ところでねこまんまさんのHPが最近になってこちら(http://www.katch.ne.jp/~season/guitar.htm)にリンクされたことをご存じですか?

_ ねこまんま ― 2008年06月14日 08時22分

kiyaさん。こんにちは。
製造本数を確保する上では、いくらハンドメイドであっても効率的な対応ができるものはそのようにするのは当然なのでしょうね。
ギターを弾く側としては、欲しい音が出るのか?が一番の関心事ではありますが、特にギターの場合は音に加えて木の杢や細かい作り込みなどを総合して評価してしまいます。ましてやカスタムオーダーともなればパーフェクトを望んでしまいます。余計に厳しい目で見てしまいますね。
まぁ。YD-CUSTOMが望む音になってくれることを願うばかりです。

リンクは知りませんでした。ありがたいことです。このサイトはkiyaさんの運営ですか?

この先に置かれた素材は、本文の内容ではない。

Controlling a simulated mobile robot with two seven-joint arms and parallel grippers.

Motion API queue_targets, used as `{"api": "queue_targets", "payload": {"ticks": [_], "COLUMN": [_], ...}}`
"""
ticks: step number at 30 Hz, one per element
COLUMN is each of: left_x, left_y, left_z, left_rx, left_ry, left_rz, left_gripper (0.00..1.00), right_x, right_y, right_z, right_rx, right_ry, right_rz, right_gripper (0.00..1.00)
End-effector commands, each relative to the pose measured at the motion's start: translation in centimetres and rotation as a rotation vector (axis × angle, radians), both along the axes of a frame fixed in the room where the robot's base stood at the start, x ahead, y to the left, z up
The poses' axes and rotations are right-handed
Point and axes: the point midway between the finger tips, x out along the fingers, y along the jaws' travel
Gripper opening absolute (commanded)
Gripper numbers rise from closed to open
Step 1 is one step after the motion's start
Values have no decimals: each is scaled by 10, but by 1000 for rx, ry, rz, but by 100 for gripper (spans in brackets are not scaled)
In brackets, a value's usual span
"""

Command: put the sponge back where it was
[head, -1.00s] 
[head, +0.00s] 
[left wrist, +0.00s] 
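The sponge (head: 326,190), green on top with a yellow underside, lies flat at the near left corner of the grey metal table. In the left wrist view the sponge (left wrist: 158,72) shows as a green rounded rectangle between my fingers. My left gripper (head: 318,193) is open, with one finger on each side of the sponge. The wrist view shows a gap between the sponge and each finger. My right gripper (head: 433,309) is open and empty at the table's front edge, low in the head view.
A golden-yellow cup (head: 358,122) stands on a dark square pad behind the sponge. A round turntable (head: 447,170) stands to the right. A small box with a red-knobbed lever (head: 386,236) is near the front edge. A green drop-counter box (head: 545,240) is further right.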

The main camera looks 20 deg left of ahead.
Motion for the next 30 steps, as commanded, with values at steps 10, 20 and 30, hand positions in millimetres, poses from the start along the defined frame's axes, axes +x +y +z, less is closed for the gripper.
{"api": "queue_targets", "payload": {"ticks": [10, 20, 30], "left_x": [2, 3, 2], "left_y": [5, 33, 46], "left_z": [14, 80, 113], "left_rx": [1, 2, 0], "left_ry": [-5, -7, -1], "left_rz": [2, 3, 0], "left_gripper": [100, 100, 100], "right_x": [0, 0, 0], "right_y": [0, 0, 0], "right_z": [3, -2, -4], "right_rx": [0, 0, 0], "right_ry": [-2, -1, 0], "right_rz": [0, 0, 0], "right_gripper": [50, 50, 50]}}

_ kiya ― 2008年06月14日 10時30分

ねこまんまさん、こんにちは。

ギターに宿った天使が「良い子」に育つか否かは弾き手次第ってことでしょうかw。

リンク先のサイトについては管理者が誰か、私も知りません。
拙ブログも知らない間にリンクされておりました。
いつもチェックしていたサイトが多くリンクされていますので、使用頻度が高くなっております。